- Written problem
Type out the complete listing below word for word, without its pictures.

- Recorded information
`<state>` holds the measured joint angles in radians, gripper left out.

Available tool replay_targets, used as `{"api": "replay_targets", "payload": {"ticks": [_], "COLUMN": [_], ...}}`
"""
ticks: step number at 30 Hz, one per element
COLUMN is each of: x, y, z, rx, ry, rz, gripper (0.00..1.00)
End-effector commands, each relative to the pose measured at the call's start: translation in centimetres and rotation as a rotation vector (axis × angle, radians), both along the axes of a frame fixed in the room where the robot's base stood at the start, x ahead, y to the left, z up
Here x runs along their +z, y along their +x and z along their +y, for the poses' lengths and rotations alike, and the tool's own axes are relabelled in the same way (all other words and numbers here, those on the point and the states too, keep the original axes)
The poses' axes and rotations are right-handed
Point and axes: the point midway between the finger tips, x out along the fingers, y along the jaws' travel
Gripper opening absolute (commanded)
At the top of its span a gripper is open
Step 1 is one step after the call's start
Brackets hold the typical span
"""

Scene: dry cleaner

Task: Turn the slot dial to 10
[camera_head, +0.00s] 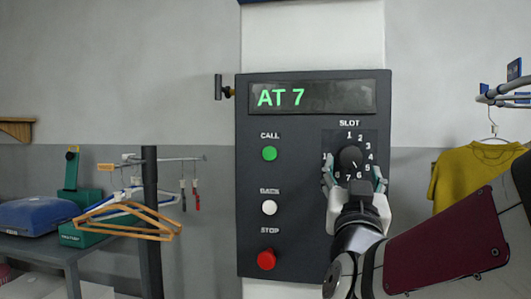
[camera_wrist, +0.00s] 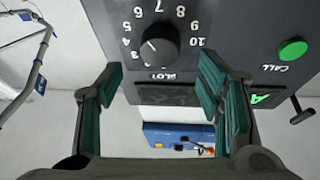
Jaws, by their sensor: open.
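The slot dial (camera_head: 350,158) is a round black knob on the dark control panel, ringed by white numbers. Its pale pointer mark faces lower right in the head view, roughly toward 5; the exact number is hard to read. The dial (camera_wrist: 158,46) shows upside down in the wrist view, clear of the fingers. My gripper (camera_head: 354,176) is open and empty in front of the panel, one finger on each side of the dial and slightly below it in the picture. Contact with the dial is not visible. My gripper hides part of the lower number ring. The display (camera_head: 312,97) reads "AT 7".
The panel also holds a green call button (camera_head: 269,153), a white button (camera_head: 269,207) and a red stop button (camera_head: 267,259). Wooden hangers (camera_head: 130,218) hang from a rack at left. A yellow shirt (camera_head: 475,174) hangs at right, beyond my arm.

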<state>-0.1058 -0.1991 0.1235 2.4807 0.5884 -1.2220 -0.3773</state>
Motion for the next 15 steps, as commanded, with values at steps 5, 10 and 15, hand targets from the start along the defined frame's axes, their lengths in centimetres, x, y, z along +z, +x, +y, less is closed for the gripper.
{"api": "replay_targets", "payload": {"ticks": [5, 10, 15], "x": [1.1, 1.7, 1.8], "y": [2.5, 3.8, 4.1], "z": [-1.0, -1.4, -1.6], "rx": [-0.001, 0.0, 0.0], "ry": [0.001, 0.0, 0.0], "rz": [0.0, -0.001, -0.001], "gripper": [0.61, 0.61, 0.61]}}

- The result
`<state>` holds the measured joint angles in radians, gripper left out.

Available tool replay_targets, used as `{"api": "replay_targets", "payload": {"ticks": [_], "COLUMN": [_], ...}}`
"""
ticks: step number at 30 Hz, one per element
COLUMN is each of: x, y, z, rx, ry, rz, gripper (0.00..1.00)
End-effector commands, each relative to the pose measured at the call's start: translation in centimetres and rotation as a rotation vector (axis × angle, radians), both along the axes of a frame fixed in the room where the robot's base stood at the start, x ahead, y to the left, z up
Here x runs along their +z, y along their +x and z along their +y, for the poses' lengths and rotations alike, and the tool's own axes are relabelled in the same way (all other words and numbers here, those on the point and the states too, keep the original axes)
The poses' axes and rotations are right-handed
Point and axes: the point midway between the finger tips, x out along the fingers, y along the jaws' travel
Gripper opening absolute (commanded)
At the top of its span a gripper is open
Step 1 is one step after the call's start
Brackets hold the typical span
"""

Scene: dry cleaner

Task: Turn the slot dial to 10
[camera_head, +0.00s] 
[camera_wrist, +0.00s] 
Jaws, by their sensor: open.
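The slot dial (camera_head: 350,158) is a round black knob on the dark control panel, ringed by white numbers. Its pale pointer mark faces lower right in the head view, roughly toward 5; the exact number is hard to read. The dial (camera_wrist: 158,46) shows upside down in the wrist view, clear of the fingers. My gripper (camera_head: 354,176) is open and empty in front of the panel, one finger on each side of the dial and slightly below it in the picture. Contact with the dial is not visible. My gripper hides part of the lower number ring. The display (camera_head: 312,97) reads "AT 7".
The panel also holds a green call button (camera_head: 269,153), a white button (camera_head: 269,207) and a red stop button (camera_head: 267,259). Wooden hangers (camera_head: 130,218) hang from a rack at left. A yellow shirt (camera_head: 475,174) hangs at right, beyond my arm.

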<state>-0.1058 -0.1991 0.1235 2.4807 0.5884 -1.2220 -0.3773</state>
Motion for the next 15 steps, as commanded, with values at steps 5, 10 and 15, hand targets from the start along the defined frame's axes, their lengths in centimetres, x, y, z along +z, +x, +y, less is closed for the gripper.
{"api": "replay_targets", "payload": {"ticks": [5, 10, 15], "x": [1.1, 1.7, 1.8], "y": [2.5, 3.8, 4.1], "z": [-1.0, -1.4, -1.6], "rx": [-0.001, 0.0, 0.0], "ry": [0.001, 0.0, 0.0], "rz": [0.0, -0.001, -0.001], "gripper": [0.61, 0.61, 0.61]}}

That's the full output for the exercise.